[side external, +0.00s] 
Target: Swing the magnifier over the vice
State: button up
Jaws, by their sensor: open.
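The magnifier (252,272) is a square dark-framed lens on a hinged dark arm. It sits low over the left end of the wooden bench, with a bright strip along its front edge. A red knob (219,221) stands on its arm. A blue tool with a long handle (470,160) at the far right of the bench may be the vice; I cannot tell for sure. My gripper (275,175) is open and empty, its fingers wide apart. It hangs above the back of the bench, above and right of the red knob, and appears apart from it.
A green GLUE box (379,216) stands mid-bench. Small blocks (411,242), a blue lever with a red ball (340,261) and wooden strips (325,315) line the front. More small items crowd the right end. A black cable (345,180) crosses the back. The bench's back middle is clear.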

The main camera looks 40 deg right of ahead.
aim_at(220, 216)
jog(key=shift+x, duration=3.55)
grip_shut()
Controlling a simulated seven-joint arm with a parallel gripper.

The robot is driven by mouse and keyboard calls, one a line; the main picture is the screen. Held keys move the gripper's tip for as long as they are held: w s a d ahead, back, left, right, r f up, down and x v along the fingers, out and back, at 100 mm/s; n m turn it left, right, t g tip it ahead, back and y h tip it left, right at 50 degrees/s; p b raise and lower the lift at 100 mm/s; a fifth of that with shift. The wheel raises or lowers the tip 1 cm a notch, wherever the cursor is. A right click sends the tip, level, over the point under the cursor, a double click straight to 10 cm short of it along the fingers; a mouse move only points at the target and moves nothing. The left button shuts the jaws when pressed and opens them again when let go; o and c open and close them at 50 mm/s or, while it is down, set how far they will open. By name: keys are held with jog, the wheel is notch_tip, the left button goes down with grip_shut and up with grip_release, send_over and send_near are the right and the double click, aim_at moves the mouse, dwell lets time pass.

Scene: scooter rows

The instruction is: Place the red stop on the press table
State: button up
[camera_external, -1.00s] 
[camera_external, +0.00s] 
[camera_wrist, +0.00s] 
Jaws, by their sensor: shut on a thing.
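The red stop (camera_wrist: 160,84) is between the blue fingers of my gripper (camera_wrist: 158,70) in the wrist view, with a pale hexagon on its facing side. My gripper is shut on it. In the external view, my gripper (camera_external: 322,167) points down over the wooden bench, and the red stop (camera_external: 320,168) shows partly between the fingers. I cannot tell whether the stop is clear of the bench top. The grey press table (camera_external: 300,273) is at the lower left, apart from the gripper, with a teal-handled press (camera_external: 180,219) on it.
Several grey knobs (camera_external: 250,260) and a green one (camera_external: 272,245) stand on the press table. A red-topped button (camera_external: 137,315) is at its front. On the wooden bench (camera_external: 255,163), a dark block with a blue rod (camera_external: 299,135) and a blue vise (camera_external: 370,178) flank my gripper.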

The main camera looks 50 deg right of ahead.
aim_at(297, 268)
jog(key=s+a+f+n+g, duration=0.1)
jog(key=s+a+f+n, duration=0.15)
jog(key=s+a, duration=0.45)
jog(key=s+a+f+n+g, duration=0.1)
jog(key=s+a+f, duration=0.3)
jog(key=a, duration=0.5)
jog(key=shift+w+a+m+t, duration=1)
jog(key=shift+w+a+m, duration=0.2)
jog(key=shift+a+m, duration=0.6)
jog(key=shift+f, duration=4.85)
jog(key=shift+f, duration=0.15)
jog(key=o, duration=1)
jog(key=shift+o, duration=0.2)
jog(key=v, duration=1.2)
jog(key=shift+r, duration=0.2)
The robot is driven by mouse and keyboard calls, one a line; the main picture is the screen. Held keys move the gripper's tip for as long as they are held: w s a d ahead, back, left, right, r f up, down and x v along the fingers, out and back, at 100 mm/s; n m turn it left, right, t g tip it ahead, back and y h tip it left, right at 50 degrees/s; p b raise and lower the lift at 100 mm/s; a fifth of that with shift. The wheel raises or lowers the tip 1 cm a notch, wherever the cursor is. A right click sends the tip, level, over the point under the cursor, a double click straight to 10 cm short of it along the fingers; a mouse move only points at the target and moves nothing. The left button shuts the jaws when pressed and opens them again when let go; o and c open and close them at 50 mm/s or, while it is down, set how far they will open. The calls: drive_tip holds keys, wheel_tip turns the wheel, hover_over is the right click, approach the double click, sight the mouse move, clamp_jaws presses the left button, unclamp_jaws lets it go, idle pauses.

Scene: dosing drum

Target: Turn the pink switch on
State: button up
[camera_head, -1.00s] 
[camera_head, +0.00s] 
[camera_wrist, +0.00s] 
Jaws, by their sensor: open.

┄┄┄┄┄┄┄┄┄┄

* [Task]
Out of the preceding entries, pull every line containing the string "Scene".

* [Solution for this task]
Scene: scooter rows
Scene: dosing drum

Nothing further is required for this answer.